Rows with robot tool calls:
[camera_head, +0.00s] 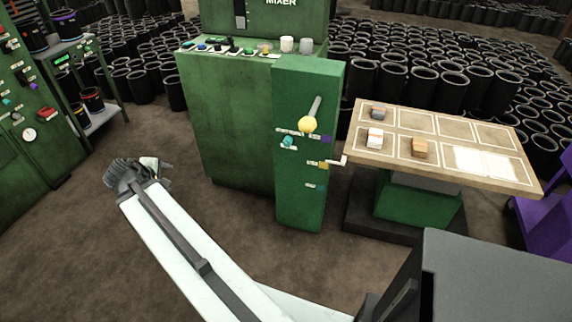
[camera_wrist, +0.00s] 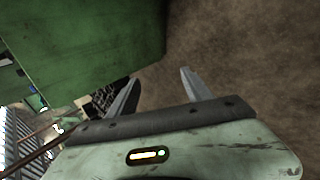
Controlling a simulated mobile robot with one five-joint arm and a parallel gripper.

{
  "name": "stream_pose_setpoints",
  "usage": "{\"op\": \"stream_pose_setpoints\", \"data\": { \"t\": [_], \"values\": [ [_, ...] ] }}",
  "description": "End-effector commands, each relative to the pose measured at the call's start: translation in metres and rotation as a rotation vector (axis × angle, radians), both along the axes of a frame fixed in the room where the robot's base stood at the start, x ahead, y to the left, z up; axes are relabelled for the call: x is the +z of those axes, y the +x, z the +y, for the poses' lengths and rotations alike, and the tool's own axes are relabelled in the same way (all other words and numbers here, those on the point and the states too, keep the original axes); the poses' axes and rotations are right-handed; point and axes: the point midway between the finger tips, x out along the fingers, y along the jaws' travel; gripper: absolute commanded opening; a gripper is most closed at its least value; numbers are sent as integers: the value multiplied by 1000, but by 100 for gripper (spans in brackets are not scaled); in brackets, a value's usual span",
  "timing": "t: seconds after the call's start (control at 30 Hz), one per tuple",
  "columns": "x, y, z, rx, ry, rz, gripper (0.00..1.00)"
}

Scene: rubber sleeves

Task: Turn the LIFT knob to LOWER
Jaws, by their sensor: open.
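A narrow green control column (camera_head: 298,215) stands at the centre of the head view. It carries a lever with a yellow ball (camera_head: 308,124), a teal knob (camera_head: 288,142), a purple knob (camera_head: 327,139), a yellow knob (camera_head: 323,164) and a lower teal knob (camera_head: 319,187). Small white labels sit beside the knobs but are too small to read, so I cannot tell which is LIFT or where it points. My gripper (camera_head: 150,165) is well left of the column, over the floor. In the wrist view my gripper (camera_wrist: 159,82) is open with nothing between its fingers.
A green mixer cabinet (camera_head: 235,125) adjoins the column. A table (camera_head: 465,178) with small blocks stands right, a green control cabinet (camera_head: 30,150) far left. Many black sleeves (camera_head: 390,80) fill the back. Bare floor (camera_head: 215,215) lies between my gripper and the column.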

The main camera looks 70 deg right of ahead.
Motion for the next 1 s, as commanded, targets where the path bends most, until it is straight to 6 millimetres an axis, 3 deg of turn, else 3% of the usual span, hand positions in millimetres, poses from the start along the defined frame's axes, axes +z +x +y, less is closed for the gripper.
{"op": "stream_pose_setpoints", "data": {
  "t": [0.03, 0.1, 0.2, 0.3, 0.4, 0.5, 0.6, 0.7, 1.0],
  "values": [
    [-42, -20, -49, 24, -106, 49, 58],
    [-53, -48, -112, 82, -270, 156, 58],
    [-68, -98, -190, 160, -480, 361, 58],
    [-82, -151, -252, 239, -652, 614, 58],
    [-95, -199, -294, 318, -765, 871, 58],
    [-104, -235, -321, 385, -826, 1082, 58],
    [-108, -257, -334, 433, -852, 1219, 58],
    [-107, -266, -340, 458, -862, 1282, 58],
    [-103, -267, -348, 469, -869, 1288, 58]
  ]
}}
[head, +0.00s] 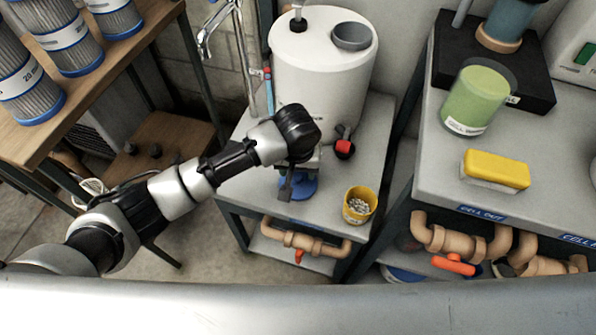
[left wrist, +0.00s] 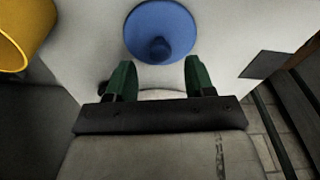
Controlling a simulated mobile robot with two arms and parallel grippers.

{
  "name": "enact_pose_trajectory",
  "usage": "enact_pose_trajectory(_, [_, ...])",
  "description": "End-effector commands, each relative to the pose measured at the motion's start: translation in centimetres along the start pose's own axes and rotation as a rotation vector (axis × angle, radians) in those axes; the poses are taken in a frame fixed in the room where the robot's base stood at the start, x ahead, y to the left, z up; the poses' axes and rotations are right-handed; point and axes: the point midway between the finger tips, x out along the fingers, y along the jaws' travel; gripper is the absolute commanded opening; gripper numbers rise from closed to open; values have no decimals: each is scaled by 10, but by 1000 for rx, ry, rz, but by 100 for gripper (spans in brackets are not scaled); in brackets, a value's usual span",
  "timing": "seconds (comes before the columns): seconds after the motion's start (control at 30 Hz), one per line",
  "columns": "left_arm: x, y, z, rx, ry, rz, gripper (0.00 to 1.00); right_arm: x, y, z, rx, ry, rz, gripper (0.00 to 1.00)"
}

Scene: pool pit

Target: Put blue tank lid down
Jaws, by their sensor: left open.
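The blue tank lid (head: 301,187) lies on the grey bench top in front of the white tank (head: 318,80). In the left wrist view the lid (left wrist: 160,30) is a round blue disc with a knob in its middle, flat on the surface. My left gripper (head: 287,190) is over the lid and hides part of it in the head view. In the left wrist view its green fingers (left wrist: 157,75) are apart, with nothing between them, and the lid lies just beyond the tips. My right gripper is not in view.
A yellow cup (head: 358,206) of small pale pieces stands right of the lid, near the bench's front edge. A red-handled valve (head: 343,148) sticks out at the tank's base. Pipes (head: 306,241) run below the bench top. A yellow sponge-like block (head: 496,170) lies on the right counter.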

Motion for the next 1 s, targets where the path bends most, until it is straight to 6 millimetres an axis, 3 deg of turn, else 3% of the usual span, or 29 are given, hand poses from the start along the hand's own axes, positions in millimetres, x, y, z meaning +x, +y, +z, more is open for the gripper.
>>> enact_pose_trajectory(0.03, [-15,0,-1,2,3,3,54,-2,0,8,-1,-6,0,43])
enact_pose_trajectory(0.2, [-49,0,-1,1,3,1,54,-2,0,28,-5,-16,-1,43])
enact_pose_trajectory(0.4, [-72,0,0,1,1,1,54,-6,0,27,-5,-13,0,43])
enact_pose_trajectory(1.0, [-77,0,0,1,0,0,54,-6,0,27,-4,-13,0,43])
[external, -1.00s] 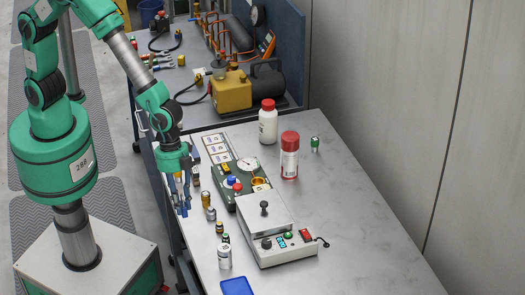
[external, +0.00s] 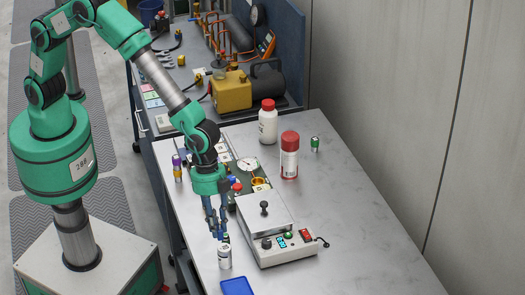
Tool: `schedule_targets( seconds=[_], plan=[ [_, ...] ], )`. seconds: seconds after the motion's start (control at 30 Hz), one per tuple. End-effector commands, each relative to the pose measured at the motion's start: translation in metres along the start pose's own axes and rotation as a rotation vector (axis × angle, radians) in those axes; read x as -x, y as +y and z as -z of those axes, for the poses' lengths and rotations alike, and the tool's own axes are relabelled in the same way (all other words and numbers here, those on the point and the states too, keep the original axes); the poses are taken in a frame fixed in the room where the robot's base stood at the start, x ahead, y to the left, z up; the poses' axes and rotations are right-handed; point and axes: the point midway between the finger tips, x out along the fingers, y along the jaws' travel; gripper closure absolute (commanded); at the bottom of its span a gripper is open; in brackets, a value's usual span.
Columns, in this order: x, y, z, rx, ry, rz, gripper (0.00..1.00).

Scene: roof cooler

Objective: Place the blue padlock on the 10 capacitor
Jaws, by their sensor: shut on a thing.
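My gripper (external: 219,234) points down over the left side of the bench, with its fingers shut on something small and blue that is hard to tell from the fingers; I take it to be the blue padlock. The fingertips are just above and left of a white can-shaped part (external: 225,259), and I cannot tell whether they touch. Several small cylinders stand in a row along the left of the bench, partly hidden by my gripper. I cannot read which is the 10 capacitor.
A grey boxed instrument (external: 268,213) with a black knob stands right of my gripper. A blue tray (external: 237,287) lies at the front. A red-capped spray can (external: 290,160), a white bottle (external: 268,125) and a small green cylinder (external: 315,144) stand farther back. The right of the bench is clear.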

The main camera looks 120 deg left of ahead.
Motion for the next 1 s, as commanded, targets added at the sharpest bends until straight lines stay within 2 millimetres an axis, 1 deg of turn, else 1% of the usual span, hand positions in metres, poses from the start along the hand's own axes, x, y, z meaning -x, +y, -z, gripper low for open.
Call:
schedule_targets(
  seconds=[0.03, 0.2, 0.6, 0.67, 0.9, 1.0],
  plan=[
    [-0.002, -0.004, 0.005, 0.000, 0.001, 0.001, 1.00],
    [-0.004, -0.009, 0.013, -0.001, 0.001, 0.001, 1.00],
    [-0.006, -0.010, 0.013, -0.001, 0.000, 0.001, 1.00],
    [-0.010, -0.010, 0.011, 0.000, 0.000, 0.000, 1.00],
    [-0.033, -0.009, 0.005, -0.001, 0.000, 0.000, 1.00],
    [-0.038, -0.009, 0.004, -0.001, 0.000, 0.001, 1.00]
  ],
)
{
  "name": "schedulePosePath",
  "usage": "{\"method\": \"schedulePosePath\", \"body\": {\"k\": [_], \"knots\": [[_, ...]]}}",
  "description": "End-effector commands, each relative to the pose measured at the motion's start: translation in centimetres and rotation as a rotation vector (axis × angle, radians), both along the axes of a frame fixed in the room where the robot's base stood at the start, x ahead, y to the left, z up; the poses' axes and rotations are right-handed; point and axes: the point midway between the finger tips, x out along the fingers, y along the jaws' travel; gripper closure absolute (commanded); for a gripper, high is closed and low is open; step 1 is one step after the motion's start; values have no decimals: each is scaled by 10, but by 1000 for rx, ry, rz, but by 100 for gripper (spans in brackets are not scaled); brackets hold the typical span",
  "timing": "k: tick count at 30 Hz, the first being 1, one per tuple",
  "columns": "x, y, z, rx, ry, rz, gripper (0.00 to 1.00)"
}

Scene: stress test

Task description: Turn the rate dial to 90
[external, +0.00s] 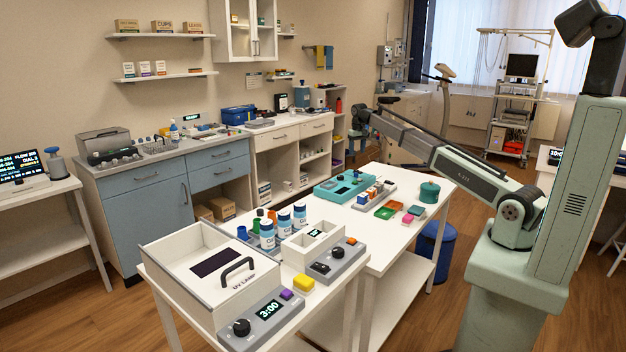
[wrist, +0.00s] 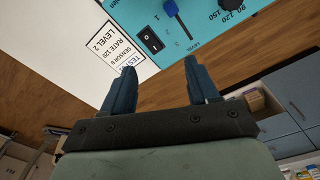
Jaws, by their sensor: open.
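The teal device (external: 345,187) lies on the white table in the external view. Its panel (wrist: 205,28) fills the top of the wrist view. The black rate dial (wrist: 232,4) is cut off by the top edge there, with scale numbers such as 80, 100 and 120 around it; its pointer setting cannot be read. A blue slider (wrist: 172,9) and a black rocker switch (wrist: 150,40) are beside it. My gripper (wrist: 160,65) is open and empty, with blue fingers apart. In the external view the arm's end is above and behind the device, not touching it.
A printed card (wrist: 104,47) beside the device reads LEVEL 2, RATE 120, SENSOR B.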

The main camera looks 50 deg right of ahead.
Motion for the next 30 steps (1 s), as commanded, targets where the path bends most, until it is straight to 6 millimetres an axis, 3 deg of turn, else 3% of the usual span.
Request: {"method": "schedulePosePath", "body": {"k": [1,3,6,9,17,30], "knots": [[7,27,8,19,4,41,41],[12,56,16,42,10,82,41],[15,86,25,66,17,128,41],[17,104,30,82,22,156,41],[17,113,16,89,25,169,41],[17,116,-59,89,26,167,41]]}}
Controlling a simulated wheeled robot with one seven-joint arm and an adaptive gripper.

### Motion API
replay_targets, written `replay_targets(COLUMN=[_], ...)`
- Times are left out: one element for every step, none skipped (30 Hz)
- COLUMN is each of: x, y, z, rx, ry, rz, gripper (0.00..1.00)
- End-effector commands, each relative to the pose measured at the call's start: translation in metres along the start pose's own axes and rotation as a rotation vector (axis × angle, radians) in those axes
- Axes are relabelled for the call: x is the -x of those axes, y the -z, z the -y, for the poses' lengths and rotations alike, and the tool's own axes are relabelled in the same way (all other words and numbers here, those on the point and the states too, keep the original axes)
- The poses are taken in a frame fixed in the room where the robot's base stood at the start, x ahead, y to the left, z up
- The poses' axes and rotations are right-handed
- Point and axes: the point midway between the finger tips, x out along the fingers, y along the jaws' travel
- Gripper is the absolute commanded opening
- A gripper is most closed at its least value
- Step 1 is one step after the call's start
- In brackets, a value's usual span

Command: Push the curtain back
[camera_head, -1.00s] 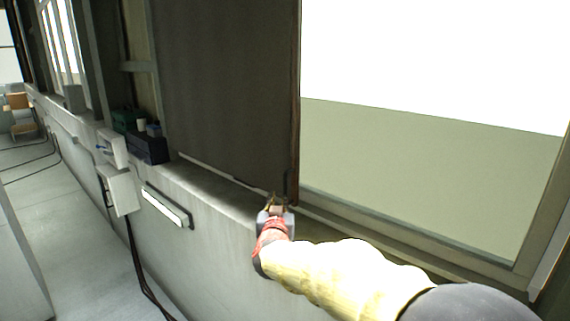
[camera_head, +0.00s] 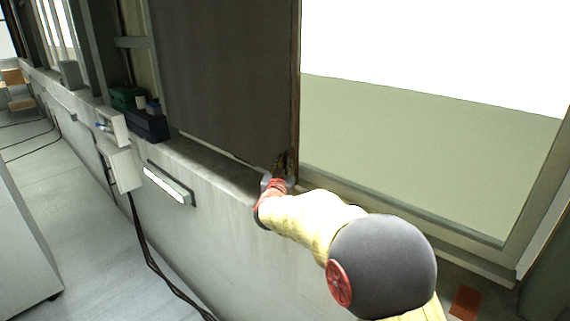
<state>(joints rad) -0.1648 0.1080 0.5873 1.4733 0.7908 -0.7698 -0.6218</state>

WORK REQUIRED:
Repeat verbatim the lines from the one holding "- The poses'" through the end of the listing above, both ends included, but not the pictures.

FINAL RESULT:
- The poses' axes and rotations are right-handed
- Point and axes: the point midway between the finger tips, x out along the fingers, y along the jaws' travel
- Gripper is the absolute commanded opening
- A gripper is most closed at its least value
- Step 1 is one step after the call's start
- In brackets, a value's usual span

Command: Push the curtain back
[camera_head, -1.00s] 
[camera_head, +0.00s] 
<state>(joints rad) -0.1648 0.1080 0.5873 1.4733 0.7908 -0.7698 -0.6218</state>

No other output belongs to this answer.